Ojebeta's overall quality of life is improved by slavery because of the Western ideas about dress and Christianity that Ma Palagada enforced. And even Ojebeta's strength, derived from the knowledge of her Ibuza heritage, is undercut by the gradual worsening of her life and new subjugation upon returning home: "so as Britain was emerging from war once more victorious, and claiming to have stopped the slavery which she had helped to spread in all her black colonies, Ojebeta, now a woman of thirty-five, was changing masters" (179). So while there is definite criticism levied towards colonialist modes of oppression within The Slave Girl, Emecheta's text goes beyond this by commenting harshly on preexisting traditions of oppression and sexism within the Ibuza culture. In Emecheta's darkly pessimistic prose, neither culture seems perfect or idealized in any way,
The stories that populate Ken Saro-Wiwa's A Forest of Flowers are filled with ironic images of the results of colonialism on native culture within Nigeria, suggesting an incompetent, illegitimate hybrid of the two. In "The Inspector Calls" a Sanitation Officer's visit is viewed as a direct threat to traditional life in the village of Dukana. In the following passage, Saro-Wiwa highlights the use of old and new methods of influence and corruption in the quest to, above anything else, maintain the status-quo:
The spirits took over his motorcycle and led him to the house of Chief, where Birabee . . . fed him with the good things of life and gave him a good, fat envelope containing you know what, and made sure he drank alcohol to his heart's delight; and then they led him out again, on the same path by which he had come . . .
And once again, Dukana returned to its accustomed peace, somnolence, tranquility, dirt and happiness (Saro-Wiwa: 17-18).
There are numerous other visions of this relentless inability to move forward: the Western-educated people in "Night Ride" that are too caught up in their own personal problems and frustration with the bureaucracy to offer any meaningful aid to the villages like Dukana and in "Home, Sweet Home" the broken down bus -- a great source of pride -- that is, of course, named "Progres."

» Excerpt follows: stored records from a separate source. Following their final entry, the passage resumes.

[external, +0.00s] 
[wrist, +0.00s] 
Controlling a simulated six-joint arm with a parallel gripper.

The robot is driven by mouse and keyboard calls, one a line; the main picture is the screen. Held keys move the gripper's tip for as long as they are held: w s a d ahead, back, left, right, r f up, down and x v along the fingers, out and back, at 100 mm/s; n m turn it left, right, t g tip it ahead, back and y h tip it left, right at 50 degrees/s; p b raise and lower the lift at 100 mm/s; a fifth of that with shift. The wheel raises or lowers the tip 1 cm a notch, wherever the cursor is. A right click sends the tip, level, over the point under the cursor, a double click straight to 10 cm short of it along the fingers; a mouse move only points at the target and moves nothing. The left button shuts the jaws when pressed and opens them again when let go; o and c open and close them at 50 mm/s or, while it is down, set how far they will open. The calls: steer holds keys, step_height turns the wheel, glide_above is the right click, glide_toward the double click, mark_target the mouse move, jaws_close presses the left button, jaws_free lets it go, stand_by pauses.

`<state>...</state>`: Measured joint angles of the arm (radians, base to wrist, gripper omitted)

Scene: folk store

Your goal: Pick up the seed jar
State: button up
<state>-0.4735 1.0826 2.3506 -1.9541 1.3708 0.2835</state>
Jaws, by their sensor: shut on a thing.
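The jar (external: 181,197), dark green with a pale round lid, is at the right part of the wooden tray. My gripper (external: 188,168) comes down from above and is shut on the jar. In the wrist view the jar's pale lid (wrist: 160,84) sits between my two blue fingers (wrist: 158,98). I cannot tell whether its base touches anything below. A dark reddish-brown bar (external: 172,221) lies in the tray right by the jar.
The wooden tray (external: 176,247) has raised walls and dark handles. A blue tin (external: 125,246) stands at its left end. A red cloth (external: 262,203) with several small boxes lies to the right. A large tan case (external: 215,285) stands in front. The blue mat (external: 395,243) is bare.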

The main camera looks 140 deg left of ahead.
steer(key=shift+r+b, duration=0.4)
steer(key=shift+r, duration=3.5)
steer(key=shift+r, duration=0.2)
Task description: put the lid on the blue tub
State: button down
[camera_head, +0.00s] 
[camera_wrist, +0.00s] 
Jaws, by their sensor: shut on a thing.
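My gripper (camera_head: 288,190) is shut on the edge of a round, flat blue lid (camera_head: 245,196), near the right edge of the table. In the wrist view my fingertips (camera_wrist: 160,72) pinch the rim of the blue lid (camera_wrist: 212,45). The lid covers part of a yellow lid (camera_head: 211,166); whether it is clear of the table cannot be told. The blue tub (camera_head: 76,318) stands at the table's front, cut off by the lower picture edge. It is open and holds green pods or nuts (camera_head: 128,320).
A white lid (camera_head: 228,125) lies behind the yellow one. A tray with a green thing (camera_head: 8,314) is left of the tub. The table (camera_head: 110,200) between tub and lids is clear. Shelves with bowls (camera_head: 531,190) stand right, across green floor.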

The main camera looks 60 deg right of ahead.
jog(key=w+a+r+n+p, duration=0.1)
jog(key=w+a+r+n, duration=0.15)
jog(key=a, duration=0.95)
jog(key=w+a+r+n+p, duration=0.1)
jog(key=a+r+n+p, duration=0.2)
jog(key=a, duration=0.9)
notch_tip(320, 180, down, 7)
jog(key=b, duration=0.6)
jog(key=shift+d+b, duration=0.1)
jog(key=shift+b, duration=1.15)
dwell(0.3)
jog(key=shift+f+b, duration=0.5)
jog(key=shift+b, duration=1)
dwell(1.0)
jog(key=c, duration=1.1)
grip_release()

Yet Saro-Wiwa is not entirely pessimistic about what culture collision has wrought, there are hints that this hybridized culture can indeed advance itself. In "The Stars Below", an educated office-worker called Ezi experiences, after a day filled with air-conditioned frustration, an epiphany of hope for the future. After realizing that, "the elders were steeped in the old ways of venality and ineffiency. Youth having no confidence in itself, in its abilities, had turned to a blind trust in materialism . . . And time was leaving them behind" (104), Ezi smashes the clock and seeks freedom in the night air. Once there, he sees a great crowd, and "he knew then that he was only one of the crowd pressing forward with one aim, and that it was necessary to ensure that they all -- the beggars, the lame, the deaf, the dumb, the weak and the strong alike -- arrived there safely" (106). The problem suggested by Saro-Wiwa, as evidenced by this hope for a solution, is the continual lack of any real dialogue between the two cultures. After decades of hierarchical coexistence, only recently are the two cultures expected to live equally and harmoniously. "Robert and the Dog" is a particularly harsh and eye-opening exercise in basic, cultural misunderstanding. Saro-Wiwa's vision of hybridization is frustrated. In his mind, it would seem, the postcolonial era cannot truly begin without an open dialogue or, at least, a recognition that the interactions brought by colonialism are still very much at play.
After the considered readings of a number of other African, postcolonial texts, Soyinka's Aké becomes less simplistic in its vision of harmony than it might, at first, seem. Young Wole is happier, quite often, with his own version of things (the pomegranate as apple, Jonah, etc.) rather than the official, European definitions. He is also, despite the familiar tones of a Western childhood, a member of Yoruba culture, something Wole is forcibly reminded of by his grandfather, who painfully scarifies his ankles and wrists. His reading, like of his scars, marks Wole -- he bears the sign of two cultures, quite literally, branded by both worlds. He is not wholly comfortable in either, so, we can imply from the text, he must make his own way.
This idea of a fresh start is reminiscent, in ways, of Achebe's Anthills of the Savannah. In that novel, Chris Oriko, at the beginning of the story, is above his fellow countrymen because of his Western-education and government position. But the message of the book is clear -- he must fall, rejoin his people and eventually die a low death, defending someone personally instead of through words. At the end of the novel, once the "last green bottle" (Achebe: 214) has inevitably fallen, something new is able to take its place. The book ends with a bold vision of hope. Perhaps, with the inclusion of women, with the necessary adaptation of culture in order to let it survive, what is created will be greater then the sum of its parts. Not all of the books end on quite so positive a note, but the inherent definition of postcolonial as a recognzed need for progress seems clear. The question of whether it has been achieved or not is not answered, but all of the books strive for some level of dialogue between the hybridized cultures. Cultural change is inevitable. But to these writers, cultural growth is the true hope of a postcolonial future ahead.